__Short task__.
Repeat exactly the lines of the listing from the line containing "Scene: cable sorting" through its last line, and nothing beyond them.

__Data excerpt__.
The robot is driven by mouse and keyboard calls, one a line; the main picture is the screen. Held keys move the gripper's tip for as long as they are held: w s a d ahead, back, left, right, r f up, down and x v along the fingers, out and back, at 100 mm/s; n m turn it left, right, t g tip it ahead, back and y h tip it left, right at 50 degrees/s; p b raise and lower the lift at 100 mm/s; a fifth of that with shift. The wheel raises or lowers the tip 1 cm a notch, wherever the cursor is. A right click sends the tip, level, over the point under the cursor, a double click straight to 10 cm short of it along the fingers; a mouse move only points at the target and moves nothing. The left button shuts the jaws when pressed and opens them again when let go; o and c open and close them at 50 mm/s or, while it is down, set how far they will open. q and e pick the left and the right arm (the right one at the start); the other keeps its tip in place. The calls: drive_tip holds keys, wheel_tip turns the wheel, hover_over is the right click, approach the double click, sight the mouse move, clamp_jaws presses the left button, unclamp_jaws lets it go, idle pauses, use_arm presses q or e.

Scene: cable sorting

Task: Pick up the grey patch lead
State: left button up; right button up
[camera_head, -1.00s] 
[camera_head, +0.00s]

__Finished answer__.
Scene: cable sorting

Task: Pick up the grey patch lead
State: left button up; right button up
[camera_head, -1.00s] 
[camera_head, +0.00s]

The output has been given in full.